Start DATA SECTION

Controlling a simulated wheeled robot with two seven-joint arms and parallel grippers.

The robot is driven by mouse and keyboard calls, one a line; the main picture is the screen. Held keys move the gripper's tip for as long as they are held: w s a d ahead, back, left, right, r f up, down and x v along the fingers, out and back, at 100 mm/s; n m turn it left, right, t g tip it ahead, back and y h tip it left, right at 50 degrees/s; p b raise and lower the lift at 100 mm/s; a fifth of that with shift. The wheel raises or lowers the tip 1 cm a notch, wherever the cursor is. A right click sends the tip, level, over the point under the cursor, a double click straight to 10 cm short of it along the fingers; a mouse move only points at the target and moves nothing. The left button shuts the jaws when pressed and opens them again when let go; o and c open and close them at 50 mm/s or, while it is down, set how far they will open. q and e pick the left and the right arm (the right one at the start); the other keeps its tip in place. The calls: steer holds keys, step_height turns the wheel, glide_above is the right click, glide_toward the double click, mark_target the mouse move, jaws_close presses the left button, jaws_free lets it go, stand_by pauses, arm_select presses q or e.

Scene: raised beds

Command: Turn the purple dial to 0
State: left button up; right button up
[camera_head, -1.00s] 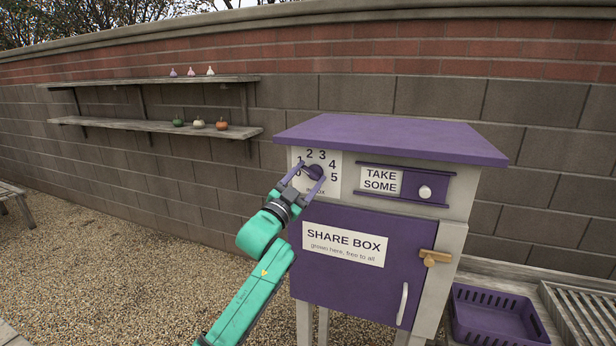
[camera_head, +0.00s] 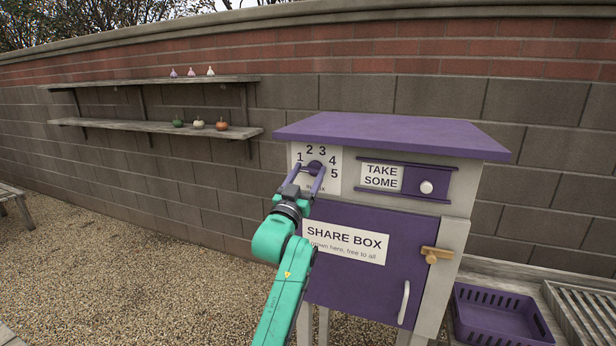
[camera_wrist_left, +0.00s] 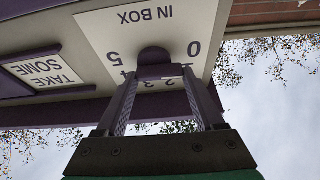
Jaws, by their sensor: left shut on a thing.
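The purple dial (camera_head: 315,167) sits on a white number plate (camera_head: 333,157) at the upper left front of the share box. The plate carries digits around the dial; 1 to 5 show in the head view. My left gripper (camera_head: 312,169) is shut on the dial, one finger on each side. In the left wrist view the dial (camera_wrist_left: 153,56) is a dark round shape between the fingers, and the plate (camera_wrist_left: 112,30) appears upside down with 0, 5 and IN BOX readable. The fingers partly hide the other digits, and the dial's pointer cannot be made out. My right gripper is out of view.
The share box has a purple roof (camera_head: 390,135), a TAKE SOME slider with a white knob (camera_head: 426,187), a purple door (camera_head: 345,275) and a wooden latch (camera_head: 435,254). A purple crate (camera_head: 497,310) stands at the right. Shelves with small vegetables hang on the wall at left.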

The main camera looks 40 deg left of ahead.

End DATA SECTION

▶ **TASK INSTRUCTIONS**: Reproduce the listing word for word and omit its pictures.

▶ **COMPLETE ANSWER**:
Controlling a simulated wheeled robot with two seven-joint arms and parallel grippers.

The robot is driven by mouse and keyboard calls, one a line; the main picture is the screen. Held keys move the gripper's tip for as long as they are held: w s a d ahead, back, left, right, r f up, down and x v along the fingers, out and back, at 100 mm/s; n m turn it left, right, t g tip it ahead, back and y h tip it left, right at 50 degrees/s; p b raise and lower the lift at 100 mm/s; a fifth of that with shift. The wheel raises or lowers the tip 1 cm a notch, wherever the cursor is. A right click sends the tip, level, over the point under the cursor, a double click straight to 10 cm short of it along the fingers; a mouse move only points at the target and moves nothing. The left button shuts the jaws when pressed and opens them again when let go; o and c open and close them at 50 mm/s or, while it is down, set how far they will open. q and e pick the left and the right arm (the right one at the start); the other keeps its tip in place. The calls: steer holds keys, step_height turns the wheel, glide_above is the right click, glide_toward the double click, mark_target the mouse move, jaws_close presses the left button, jaws_free lets it go, stand_by pauses, arm_select presses q or e.

Scene: raised beds

Command: Turn the purple dial to 0
State: left button up; right button up
[camera_head, -1.00s] 
[camera_head, +0.00s] 
[camera_wrist_left, +0.00s] 
Jaws, by their sensor: left shut on a thing.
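The purple dial (camera_head: 315,167) sits on a white number plate (camera_head: 333,157) at the upper left front of the share box. The plate carries digits around the dial; 1 to 5 show in the head view. My left gripper (camera_head: 312,169) is shut on the dial, one finger on each side. In the left wrist view the dial (camera_wrist_left: 153,56) is a dark round shape between the fingers, and the plate (camera_wrist_left: 112,30) appears upside down with 0, 5 and IN BOX readable. The fingers partly hide the other digits, and the dial's pointer cannot be made out. My right gripper is out of view.
The share box has a purple roof (camera_head: 390,135), a TAKE SOME slider with a white knob (camera_head: 426,187), a purple door (camera_head: 345,275) and a wooden latch (camera_head: 435,254). A purple crate (camera_head: 497,310) stands at the right. Shelves with small vegetables hang on the wall at left.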

The main camera looks 40 deg left of ahead.

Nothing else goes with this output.